START Supplied material
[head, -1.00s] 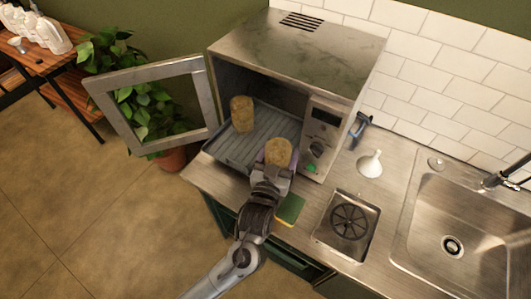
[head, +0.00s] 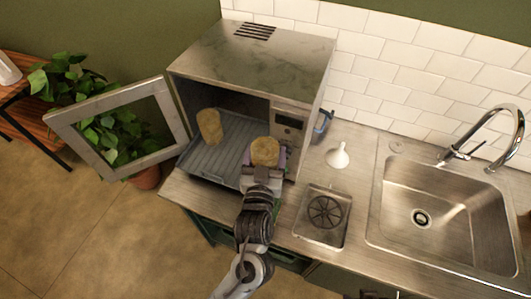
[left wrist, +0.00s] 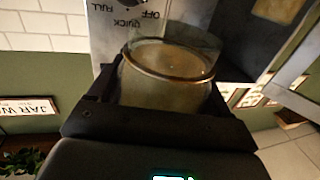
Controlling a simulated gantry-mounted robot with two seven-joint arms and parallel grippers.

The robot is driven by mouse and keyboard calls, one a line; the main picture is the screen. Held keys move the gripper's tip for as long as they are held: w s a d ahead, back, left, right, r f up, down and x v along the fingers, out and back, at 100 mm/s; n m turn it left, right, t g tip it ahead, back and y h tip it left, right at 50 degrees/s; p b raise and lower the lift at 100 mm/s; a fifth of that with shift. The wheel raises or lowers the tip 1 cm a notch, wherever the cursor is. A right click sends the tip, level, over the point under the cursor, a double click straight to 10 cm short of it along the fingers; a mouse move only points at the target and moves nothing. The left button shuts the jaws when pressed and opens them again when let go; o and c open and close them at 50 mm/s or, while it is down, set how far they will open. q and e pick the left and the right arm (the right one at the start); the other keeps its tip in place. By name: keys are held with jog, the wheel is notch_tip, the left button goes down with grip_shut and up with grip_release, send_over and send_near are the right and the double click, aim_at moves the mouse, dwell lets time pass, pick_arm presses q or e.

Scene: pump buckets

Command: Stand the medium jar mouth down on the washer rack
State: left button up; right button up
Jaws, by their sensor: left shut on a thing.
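My left gripper (head: 264,166) is shut on a jar (head: 265,151) in front of the open washer, near its control panel. In the left wrist view, the held jar (left wrist: 165,75) is clear glass with a tan lower part, between the dark fingers; I cannot tell which end is the mouth. A second tan jar (head: 209,127) stands on the left part of the grey washer rack (head: 238,130). The rack is pulled partly out of the washer, and the held jar and gripper hide its right front. My right gripper is not in view.
The washer door (head: 72,140) stands open at the left, before a plant. A white funnel (head: 338,156), a small drain basin (head: 322,216) and a sink (head: 430,195) are to the right. The washer's control panel (head: 290,122) is close behind the held jar.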

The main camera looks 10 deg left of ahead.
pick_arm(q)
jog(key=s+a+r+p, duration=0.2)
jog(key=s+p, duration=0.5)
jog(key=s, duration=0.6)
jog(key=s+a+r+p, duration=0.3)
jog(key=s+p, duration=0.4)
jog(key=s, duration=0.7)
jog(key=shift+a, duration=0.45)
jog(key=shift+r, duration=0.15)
END Supplied material
# Task goal:
The data above needs to be retyped exactly, with the images left out.

# Solution:
[head, -1.00s] 
[head, +0.00s] 
[left wrist, +0.00s] 
Controlling a simulated gantry-mounted robot with two seven-joint arms and parallel grippers.

The robot is driven by mouse and keyboard calls, one a line; the main picture is the screen. Held keys move the gripper's tip for as long as they are held: w s a d ahead, back, left, right, r f up, down and x v along the fingers, out and back, at 100 mm/s; n m turn it left, right, t g tip it ahead, back and y h tip it left, right at 50 degrees/s; p b raise and lower the lift at 100 mm/s; a fifth of that with shift. The wheel raises or lowers the tip 1 cm a notch, wherever the cursor is. A right click sends the tip, level, over the point under the cursor, a double click straight to 10 cm short of it along the fingers; a mouse move only points at the target and moves nothing. The left button shuts the jaws when pressed and opens them again when let go; o and c open and close them at 50 mm/s or, while it is down, set how far they will open. q and e pick the left and the right arm (the right one at the start); the other keeps its tip in place. By name: keys are held with jog, the wheel is notch_tip, the left button goes down with grip_shut and up with grip_release, send_over and send_near are the right and the double click, aim_at moves the mouse, dwell lets time pass, pick_arm presses q or e.

Scene: pump buckets

Command: Stand the medium jar mouth down on the washer rack
State: left button up; right button up
Jaws, by their sensor: left shut on a thing.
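My left gripper (head: 264,166) is shut on a jar (head: 265,151) in front of the open washer, near its control panel. In the left wrist view, the held jar (left wrist: 165,75) is clear glass with a tan lower part, between the dark fingers; I cannot tell which end is the mouth. A second tan jar (head: 209,127) stands on the left part of the grey washer rack (head: 238,130). The rack is pulled partly out of the washer, and the held jar and gripper hide its right front. My right gripper is not in view.
The washer door (head: 72,140) stands open at the left, before a plant. A white funnel (head: 338,156), a small drain basin (head: 322,216) and a sink (head: 430,195) are to the right. The washer's control panel (head: 290,122) is close behind the held jar.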

The main camera looks 10 deg left of ahead.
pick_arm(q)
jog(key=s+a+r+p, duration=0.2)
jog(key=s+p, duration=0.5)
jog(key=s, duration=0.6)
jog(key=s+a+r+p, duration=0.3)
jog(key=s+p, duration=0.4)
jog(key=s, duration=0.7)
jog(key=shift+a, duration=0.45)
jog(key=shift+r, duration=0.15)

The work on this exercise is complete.